··· Dataset content

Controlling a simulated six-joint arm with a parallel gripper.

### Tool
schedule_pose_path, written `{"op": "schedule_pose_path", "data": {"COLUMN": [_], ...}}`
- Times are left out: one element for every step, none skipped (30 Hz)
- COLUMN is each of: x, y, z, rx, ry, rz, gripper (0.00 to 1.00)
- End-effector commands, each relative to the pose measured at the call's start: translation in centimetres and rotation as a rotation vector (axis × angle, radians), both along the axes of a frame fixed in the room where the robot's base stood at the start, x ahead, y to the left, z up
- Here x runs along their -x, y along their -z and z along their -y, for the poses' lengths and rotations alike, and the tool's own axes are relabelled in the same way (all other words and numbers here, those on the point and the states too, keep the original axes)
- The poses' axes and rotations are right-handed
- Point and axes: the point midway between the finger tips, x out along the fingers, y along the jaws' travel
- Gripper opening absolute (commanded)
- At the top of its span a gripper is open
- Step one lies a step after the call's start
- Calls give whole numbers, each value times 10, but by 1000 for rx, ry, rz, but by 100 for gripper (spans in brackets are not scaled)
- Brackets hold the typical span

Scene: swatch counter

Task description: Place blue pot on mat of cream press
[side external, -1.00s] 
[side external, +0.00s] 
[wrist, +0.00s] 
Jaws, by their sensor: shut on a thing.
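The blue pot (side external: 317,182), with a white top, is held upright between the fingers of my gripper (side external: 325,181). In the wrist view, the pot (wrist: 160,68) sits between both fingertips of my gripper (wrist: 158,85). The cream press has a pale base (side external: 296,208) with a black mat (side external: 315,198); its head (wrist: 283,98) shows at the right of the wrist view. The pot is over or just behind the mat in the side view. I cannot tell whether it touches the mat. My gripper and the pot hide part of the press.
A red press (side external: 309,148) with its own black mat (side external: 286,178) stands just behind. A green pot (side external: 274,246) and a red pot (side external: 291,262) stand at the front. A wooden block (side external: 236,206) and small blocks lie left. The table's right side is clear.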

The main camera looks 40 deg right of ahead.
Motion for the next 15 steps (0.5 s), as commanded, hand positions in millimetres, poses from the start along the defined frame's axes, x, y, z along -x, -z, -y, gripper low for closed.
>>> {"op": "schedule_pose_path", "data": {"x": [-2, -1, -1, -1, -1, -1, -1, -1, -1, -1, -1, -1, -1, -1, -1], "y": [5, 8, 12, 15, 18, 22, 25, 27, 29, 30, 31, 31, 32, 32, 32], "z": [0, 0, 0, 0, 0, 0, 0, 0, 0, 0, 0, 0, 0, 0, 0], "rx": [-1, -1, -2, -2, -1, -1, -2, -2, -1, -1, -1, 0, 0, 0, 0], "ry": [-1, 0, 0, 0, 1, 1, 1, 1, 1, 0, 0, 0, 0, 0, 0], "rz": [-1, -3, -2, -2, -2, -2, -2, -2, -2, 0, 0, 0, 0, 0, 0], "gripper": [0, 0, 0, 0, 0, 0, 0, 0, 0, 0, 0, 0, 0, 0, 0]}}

······

* _Task instructions_
Pick out and copy the lines of the material that include the word "COLUMN".

* _Output of the exercise_
schedule_pose_path, written `{"op": "schedule_pose_path", "data": {"COLUMN": [_], ...}}`
- COLUMN is each of: x, y, z, rx, ry, rz, gripper (0.00 to 1.00)

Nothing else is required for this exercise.